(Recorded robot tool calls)

▼

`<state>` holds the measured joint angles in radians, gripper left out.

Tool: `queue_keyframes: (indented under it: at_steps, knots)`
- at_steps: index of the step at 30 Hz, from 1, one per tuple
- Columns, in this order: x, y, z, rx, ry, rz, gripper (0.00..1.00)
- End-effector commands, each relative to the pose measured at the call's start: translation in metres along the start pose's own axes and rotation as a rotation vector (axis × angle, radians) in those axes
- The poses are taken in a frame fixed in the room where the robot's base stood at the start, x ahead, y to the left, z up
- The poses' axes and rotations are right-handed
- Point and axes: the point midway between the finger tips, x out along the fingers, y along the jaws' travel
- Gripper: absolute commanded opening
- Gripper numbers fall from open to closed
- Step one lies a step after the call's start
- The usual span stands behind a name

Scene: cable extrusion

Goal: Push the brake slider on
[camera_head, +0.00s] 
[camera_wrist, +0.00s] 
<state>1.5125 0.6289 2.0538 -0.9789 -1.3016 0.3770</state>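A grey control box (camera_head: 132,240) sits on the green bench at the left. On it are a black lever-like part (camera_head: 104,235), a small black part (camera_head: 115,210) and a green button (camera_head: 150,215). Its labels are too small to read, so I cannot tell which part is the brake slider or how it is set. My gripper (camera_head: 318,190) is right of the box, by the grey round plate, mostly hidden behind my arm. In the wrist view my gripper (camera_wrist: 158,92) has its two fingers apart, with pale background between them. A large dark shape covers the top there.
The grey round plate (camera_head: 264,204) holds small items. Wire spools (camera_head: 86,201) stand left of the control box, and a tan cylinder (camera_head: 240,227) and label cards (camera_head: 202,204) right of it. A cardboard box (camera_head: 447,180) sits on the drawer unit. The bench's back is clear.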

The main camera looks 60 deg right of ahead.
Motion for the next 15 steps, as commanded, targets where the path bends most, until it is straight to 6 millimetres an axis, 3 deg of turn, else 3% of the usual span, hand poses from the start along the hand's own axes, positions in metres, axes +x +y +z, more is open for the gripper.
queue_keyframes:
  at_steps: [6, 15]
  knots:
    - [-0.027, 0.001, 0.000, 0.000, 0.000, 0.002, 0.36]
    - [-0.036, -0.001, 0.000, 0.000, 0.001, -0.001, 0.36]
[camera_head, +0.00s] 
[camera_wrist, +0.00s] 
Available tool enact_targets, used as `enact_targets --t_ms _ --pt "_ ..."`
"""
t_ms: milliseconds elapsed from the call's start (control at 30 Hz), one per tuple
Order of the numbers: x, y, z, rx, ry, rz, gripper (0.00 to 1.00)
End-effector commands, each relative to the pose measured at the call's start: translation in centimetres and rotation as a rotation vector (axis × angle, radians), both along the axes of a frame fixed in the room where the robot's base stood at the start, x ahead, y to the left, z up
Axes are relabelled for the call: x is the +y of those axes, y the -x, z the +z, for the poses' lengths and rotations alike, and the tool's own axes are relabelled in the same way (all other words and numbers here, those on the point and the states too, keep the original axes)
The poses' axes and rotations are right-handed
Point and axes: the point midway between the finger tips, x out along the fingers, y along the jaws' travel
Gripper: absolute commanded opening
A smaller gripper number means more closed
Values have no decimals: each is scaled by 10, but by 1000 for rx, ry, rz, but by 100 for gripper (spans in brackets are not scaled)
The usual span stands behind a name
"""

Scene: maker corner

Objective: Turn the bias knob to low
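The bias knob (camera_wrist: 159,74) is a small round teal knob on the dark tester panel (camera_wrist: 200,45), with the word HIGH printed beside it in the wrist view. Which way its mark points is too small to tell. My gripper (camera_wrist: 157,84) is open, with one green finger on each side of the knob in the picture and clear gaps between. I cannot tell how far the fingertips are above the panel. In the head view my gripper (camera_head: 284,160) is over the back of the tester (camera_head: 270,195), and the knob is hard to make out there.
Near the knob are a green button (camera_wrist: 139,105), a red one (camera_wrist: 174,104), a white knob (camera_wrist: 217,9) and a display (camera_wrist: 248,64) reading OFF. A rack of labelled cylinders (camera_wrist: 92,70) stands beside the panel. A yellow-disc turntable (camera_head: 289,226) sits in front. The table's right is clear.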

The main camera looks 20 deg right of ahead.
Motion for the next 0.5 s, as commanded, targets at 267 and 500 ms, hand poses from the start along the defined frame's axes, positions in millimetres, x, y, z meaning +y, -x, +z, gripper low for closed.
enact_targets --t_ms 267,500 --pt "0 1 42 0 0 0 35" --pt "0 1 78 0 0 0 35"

▲

▸ WORK REQUIRED:
Copy all the records above exactly, missing none.

▸ EXERCISE ANSWER:
`<state>` holds the measured joint angles in radians, gripper left out.

Tool: `queue_keyframes: (indented under it: at_steps, knots)`
- at_steps: index of the step at 30 Hz, from 1, one per tuple
- Columns, in this order: x, y, z, rx, ry, rz, gripper (0.00..1.00)
- End-effector commands, each relative to the pose measured at the call's start: translation in metres along the start pose's own axes and rotation as a rotation vector (axis × angle, radians) in those axes
- The poses are taken in a frame fixed in the room where the robot's base stood at the start, x ahead, y to the left, z up
- The poses' axes and rotations are right-handed
- Point and axes: the point midway between the finger tips, x out along the fingers, y along the jaws' travel
- Gripper: absolute commanded opening
- Gripper numbers fall from open to closed
- Step one lies a step after the call's start
- The usual span stands behind a name

Scene: cable extrusion

Goal: Push the brake slider on
[camera_head, +0.00s] 
[camera_wrist, +0.00s] 
<state>1.5125 0.6289 2.0538 -0.9789 -1.3016 0.3770</state>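A grey control box (camera_head: 132,240) sits on the green bench at the left. On it are a black lever-like part (camera_head: 104,235), a small black part (camera_head: 115,210) and a green button (camera_head: 150,215). Its labels are too small to read, so I cannot tell which part is the brake slider or how it is set. My gripper (camera_head: 318,190) is right of the box, by the grey round plate, mostly hidden behind my arm. In the wrist view my gripper (camera_wrist: 158,92) has its two fingers apart, with pale background between them. A large dark shape covers the top there.
The grey round plate (camera_head: 264,204) holds small items. Wire spools (camera_head: 86,201) stand left of the control box, and a tan cylinder (camera_head: 240,227) and label cards (camera_head: 202,204) right of it. A cardboard box (camera_head: 447,180) sits on the drawer unit. The bench's back is clear.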

The main camera looks 60 deg right of ahead.
Motion for the next 15 steps, as commanded, targets where the path bends most, until it is straight to 6 millimetres an axis, 3 deg of turn, else 3% of the usual span, hand poses from the start along the hand's own axes, positions in metres, axes +x +y +z, more is open for the gripper.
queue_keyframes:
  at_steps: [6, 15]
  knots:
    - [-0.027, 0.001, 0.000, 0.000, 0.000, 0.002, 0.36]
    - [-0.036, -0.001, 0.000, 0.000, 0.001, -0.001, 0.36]
[camera_head, +0.00s] 
[camera_wrist, +0.00s] 
Available tool enact_targets, used as `enact_targets --t_ms _ --pt "_ ..."`
"""
t_ms: milliseconds elapsed from the call's start (control at 30 Hz), one per tuple
Order of the numbers: x, y, z, rx, ry, rz, gripper (0.00 to 1.00)
End-effector commands, each relative to the pose measured at the call's start: translation in centimetres and rotation as a rotation vector (axis × angle, radians), both along the axes of a frame fixed in the room where the robot's base stood at the start, x ahead, y to the left, z up
Axes are relabelled for the call: x is the +y of those axes, y the -x, z the +z, for the poses' lengths and rotations alike, and the tool's own axes are relabelled in the same way (all other words and numbers here, those on the point and the states too, keep the original axes)
The poses' axes and rotations are right-handed
Point and axes: the point midway between the finger tips, x out along the fingers, y along the jaws' travel
Gripper: absolute commanded opening
A smaller gripper number means more closed
Values have no decimals: each is scaled by 10, but by 1000 for rx, ry, rz, but by 100 for gripper (spans in brackets are not scaled)
The usual span stands behind a name
"""

Scene: maker corner

Objective: Turn the bias knob to low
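The bias knob (camera_wrist: 159,74) is a small round teal knob on the dark tester panel (camera_wrist: 200,45), with the word HIGH printed beside it in the wrist view. Which way its mark points is too small to tell. My gripper (camera_wrist: 157,84) is open, with one green finger on each side of the knob in the picture and clear gaps between. I cannot tell how far the fingertips are above the panel. In the head view my gripper (camera_head: 284,160) is over the back of the tester (camera_head: 270,195), and the knob is hard to make out there.
Near the knob are a green button (camera_wrist: 139,105), a red one (camera_wrist: 174,104), a white knob (camera_wrist: 217,9) and a display (camera_wrist: 248,64) reading OFF. A rack of labelled cylinders (camera_wrist: 92,70) stands beside the panel. A yellow-disc turntable (camera_head: 289,226) sits in front. The table's right is clear.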

The main camera looks 20 deg right of ahead.
Motion for the next 0.5 s, as commanded, targets at 267 and 500 ms, hand poses from the start along the defined frame's axes, positions in millimetres, x, y, z meaning +y, -x, +z, gripper low for closed.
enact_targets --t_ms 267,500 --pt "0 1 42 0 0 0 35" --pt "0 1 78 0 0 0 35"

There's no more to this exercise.